I'm going to go out on a limb here and say that there are NO experts in social media. Pipe down. Yes, there are wise ones who have grown with the mediums and certainly know more than most how to find method within the madness (Do I need to mention Chris Brogan in another post? I didn't think so). However, I would argue that precisely because there are new technologies within new social platforms across the social 'verse announced daily it seems, that there might be passionate hunter-gatherers out there who love to be first to try the new app or whatever so they can conquer and share the social (r)evolution, but that doesn't make them an expert. It makes them an explorer -- the ones who bravely go where others fear to least first.

The good news to my claim is that this means that anyone can become an expert. Participate. Explore this new frontier with us. Discover something we haven't, or find ways to use the tools in a different way to suit your needs. In the words of Timothy Leary "Tune in. Turn on." And to avoid the urge to "Drop out," slow down, and enjoy this new social world around you. Take the time to dig in. Or, to use yet another analogy, avoid the shallow end.

When you're out there trying new things, be authentic. Admit that you don't know it all, and start conversations with others to find answers. Share knowledge. And finally, make it part of your daily routine. You need to exercise your social muscles so they don't atrophy...and so you'll be ready when that next new thing comes along and you have to incorporate that into your world of social tools.

Sooo, anyone have anything to say about this? Anyone? Bueller?

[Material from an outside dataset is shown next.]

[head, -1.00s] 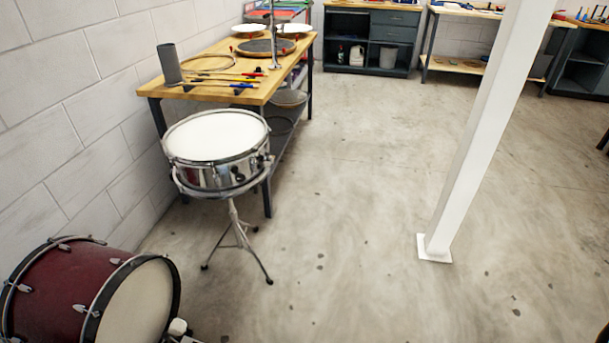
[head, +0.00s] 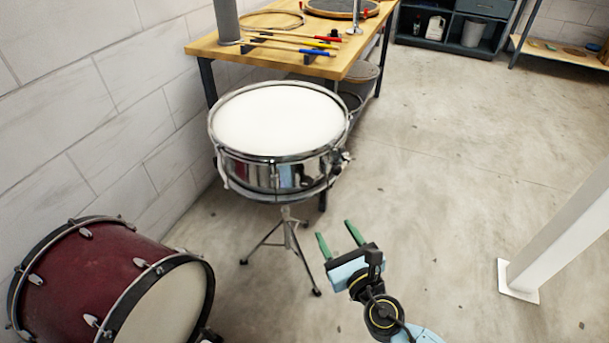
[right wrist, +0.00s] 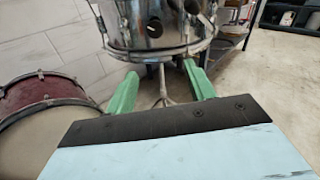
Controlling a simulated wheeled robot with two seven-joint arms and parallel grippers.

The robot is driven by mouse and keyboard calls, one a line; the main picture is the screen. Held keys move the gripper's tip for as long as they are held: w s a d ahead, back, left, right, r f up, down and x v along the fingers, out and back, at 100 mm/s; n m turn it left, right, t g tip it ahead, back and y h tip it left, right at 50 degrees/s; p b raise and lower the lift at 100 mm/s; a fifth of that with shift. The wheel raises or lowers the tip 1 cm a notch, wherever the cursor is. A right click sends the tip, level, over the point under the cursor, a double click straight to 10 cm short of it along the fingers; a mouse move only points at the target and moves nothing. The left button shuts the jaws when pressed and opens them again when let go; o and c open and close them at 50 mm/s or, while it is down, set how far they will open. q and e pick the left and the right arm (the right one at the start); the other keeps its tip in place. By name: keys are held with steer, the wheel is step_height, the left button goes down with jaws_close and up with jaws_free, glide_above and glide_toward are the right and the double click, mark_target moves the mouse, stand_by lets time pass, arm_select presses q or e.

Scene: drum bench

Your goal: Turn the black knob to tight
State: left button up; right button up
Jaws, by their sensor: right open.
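A chrome snare drum (head: 262,174) with a white head stands on a tripod stand (head: 288,235). Dark knob-like hardware (head: 342,158) sits on the drum's right side; its setting is too small to read. In the right wrist view the drum's shell (right wrist: 133,14) fills the upper middle, with a dark round knob (right wrist: 154,27) on it. My right gripper (head: 335,233) has green fingers, open and empty, below and in front of the drum, apart from it. The fingers (right wrist: 160,82) point toward the stand in the right wrist view. My left gripper is not in view.
A red bass drum (head: 95,270) lies on the floor at the left. A wooden bench (head: 290,66) with sticks stands behind the snare. A white post (head: 565,240) rises at the right. Open floor (head: 440,190) lies between snare and post.

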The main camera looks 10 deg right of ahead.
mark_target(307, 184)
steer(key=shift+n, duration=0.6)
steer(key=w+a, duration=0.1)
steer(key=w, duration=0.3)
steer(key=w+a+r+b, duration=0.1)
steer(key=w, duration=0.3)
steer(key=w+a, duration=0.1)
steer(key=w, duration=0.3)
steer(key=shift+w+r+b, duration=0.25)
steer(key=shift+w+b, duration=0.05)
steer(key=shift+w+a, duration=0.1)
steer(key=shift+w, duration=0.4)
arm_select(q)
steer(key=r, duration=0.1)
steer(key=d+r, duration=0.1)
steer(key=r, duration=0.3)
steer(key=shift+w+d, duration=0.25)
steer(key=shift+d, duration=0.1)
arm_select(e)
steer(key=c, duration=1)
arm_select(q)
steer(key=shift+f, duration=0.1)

Wednesday, December 9, 2009

Will they stay or will they go?

Have I ever said how much I love analytics? Well, if I haven't said it enough, I love analytics. I enjoy looking at hard data and analyzing it. One of my favorite temp jobs I ever had was actually with a market research firm in Dallas where we took thousands of data points and drilled them down into their essence. It was a lot more than just saying X # of people enjoyed Y product or whatever. There's a lot of interpretation in that data.

Take for example a heated debate I got into with one of my colleagues about Social Media and the Holiday Season*. We agreed that the subscriber numbers would go up.

Where we disagreed was how those subscribers will react to the various product pages, etc. My guess is that while we will see actual subscriber numbers increase, interactions will decrease since users will be using their networks to reconnect with old friends, communicate with family members, coordinate events, etc. She thinks those interactions will increase on our corporate pages.

We recently started actively monitoring our social media networks and don't have any data prior to May 2009, so I have no evidence that I am right or wrong.

Do you have any idea which the outcome will be? Will our subscribers even increase during the Holiday Season?

*Holiday Season refers to the time period from Thanksgiving-New Year's

Saturday, December 5, 2009

What To Do Before You Hop on the Social Web Wagon

I am at a writing retreat this weekend at the beautiful and spiritual Scarritt-Bennett Center in the heart of Nashville, Tennessee. As the brochure says, this small campus was designed in "Collegiate Gothic" style back in 1963. It immediately scratched my nostalgia itch because it reminds me of 1991 when I enrolled for a summer session at University College in Oxford, England. Add a river, Rob Lowe and a bad soundtrack and you've got "Oxford Blues."Yes, I wrote that to have an excuse to embed this:

As mentioned, I'm on a retreat attempting to feed my other passion, writing. There's a small group of us here, and we have become a close-knit group fast. During one of our conversations the first day, the topic of understanding the social web came up, which can be a completely overwhelming subject for an individual or very small business who simply want to get the message out about their book, product or service. I began to give tips and make suggestions here and there. Before long, I was asked to give a casual presentation the next day at lunch.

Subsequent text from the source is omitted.